First Class Food Paired With Canned Beer
Seattle's rebel chefs might be prepping first-class food, but inside the kitchen, they're going stra
By Karen Johnson May 11, 2009

Above: Tilth Chef Maria Hines drinks from a Tecate at the NW James Bears Nominees dinner in April.
While I enjoy my fair share of $4 pints of microbrews and $15 bottles of Belgian ales, I have a major soft spot for beer in can. From PBR to local faves like Rainier and Olympia (okay, not locally made these days, but you catch my drift), I’ve always felt that beer in a can has a versatility (light-weight, easy to transport and recycle) and affordability that makes it hard to resist.
It seems I’m not alone in admiring this unpretentious beverage. This weekend, while chowing down on a plate of oysters at Anchovies & Olives, I had the pleasure of watching chef de cuisine Charles Walpole successfully pull off a culinary triple threat: cooking for a busy crowd and sipping from a can of Tecate–all while rockin’ out to Journey.

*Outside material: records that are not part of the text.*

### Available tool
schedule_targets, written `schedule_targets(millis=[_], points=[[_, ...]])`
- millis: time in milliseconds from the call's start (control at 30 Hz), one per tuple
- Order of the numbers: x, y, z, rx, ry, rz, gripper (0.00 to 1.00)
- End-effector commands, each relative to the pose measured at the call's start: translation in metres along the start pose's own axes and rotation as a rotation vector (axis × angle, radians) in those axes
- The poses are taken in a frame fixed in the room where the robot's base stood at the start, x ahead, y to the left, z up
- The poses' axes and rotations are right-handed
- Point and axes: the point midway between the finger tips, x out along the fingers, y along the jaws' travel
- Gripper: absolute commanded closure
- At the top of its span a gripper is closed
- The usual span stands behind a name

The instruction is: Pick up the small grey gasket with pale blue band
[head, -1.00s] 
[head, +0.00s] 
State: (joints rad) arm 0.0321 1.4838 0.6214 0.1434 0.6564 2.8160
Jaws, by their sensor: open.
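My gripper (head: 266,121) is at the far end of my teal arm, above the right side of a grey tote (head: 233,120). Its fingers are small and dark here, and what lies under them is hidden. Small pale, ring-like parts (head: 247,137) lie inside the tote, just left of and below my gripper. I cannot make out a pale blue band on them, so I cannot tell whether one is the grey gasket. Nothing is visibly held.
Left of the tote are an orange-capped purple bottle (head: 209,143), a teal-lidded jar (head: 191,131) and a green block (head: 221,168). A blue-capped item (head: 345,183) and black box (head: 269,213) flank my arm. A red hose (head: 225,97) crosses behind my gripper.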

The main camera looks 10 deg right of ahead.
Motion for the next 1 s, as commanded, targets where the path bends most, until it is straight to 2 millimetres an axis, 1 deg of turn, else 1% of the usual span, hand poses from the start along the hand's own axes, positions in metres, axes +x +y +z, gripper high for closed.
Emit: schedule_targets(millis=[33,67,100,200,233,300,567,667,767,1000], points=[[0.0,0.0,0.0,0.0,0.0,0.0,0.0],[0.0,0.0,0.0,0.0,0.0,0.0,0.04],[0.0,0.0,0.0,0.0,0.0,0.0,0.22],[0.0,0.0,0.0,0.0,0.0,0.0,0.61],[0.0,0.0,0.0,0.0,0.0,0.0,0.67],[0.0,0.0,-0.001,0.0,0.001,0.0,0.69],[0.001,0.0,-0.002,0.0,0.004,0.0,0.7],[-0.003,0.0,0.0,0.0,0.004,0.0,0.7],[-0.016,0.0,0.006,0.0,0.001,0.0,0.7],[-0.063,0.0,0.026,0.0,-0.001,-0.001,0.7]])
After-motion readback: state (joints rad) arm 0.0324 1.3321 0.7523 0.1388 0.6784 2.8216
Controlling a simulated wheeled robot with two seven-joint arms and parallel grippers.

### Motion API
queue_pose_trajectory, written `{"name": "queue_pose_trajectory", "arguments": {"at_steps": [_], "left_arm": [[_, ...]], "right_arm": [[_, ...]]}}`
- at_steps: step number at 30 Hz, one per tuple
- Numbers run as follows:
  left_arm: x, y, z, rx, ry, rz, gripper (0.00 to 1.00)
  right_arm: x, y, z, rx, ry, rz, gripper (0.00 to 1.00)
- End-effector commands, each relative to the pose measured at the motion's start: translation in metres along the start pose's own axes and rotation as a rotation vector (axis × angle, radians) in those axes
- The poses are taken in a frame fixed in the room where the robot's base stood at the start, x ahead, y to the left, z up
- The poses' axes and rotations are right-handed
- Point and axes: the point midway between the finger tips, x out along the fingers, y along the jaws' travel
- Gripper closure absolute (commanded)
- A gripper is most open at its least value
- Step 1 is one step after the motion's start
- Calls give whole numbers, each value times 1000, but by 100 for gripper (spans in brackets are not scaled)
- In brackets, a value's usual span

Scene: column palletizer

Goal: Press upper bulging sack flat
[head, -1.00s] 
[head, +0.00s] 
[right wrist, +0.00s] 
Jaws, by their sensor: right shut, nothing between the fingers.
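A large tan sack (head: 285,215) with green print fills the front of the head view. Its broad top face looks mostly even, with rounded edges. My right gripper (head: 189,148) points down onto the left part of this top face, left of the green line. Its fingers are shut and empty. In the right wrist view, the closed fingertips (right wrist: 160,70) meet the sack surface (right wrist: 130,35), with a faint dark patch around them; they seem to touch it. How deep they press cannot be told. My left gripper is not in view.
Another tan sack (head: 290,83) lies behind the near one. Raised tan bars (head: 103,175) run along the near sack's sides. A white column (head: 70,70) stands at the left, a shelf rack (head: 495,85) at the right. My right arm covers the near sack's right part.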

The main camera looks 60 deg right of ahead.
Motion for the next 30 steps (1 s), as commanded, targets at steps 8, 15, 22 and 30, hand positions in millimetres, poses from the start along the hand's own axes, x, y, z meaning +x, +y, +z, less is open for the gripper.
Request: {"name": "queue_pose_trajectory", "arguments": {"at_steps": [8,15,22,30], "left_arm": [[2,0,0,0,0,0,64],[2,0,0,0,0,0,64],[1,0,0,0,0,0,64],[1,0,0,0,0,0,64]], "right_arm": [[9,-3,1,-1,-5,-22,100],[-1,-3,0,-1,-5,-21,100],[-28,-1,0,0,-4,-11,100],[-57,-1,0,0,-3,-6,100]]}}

And just a few weeks earlier I spotted the trademark red aluminum cans of the same cerveza in the hands of chef Maria Hines of Tilth.
I guess I shouldn’t be surprised. Maybe it’s just the food world’s nod to the recession or maybe people are just drinking more, but as someone who loves a good can of Schlitz or Oly here and there, I find it very refreshing to see local, first-class chefs who have the sensibility and humility to crack open a can of cheap beer.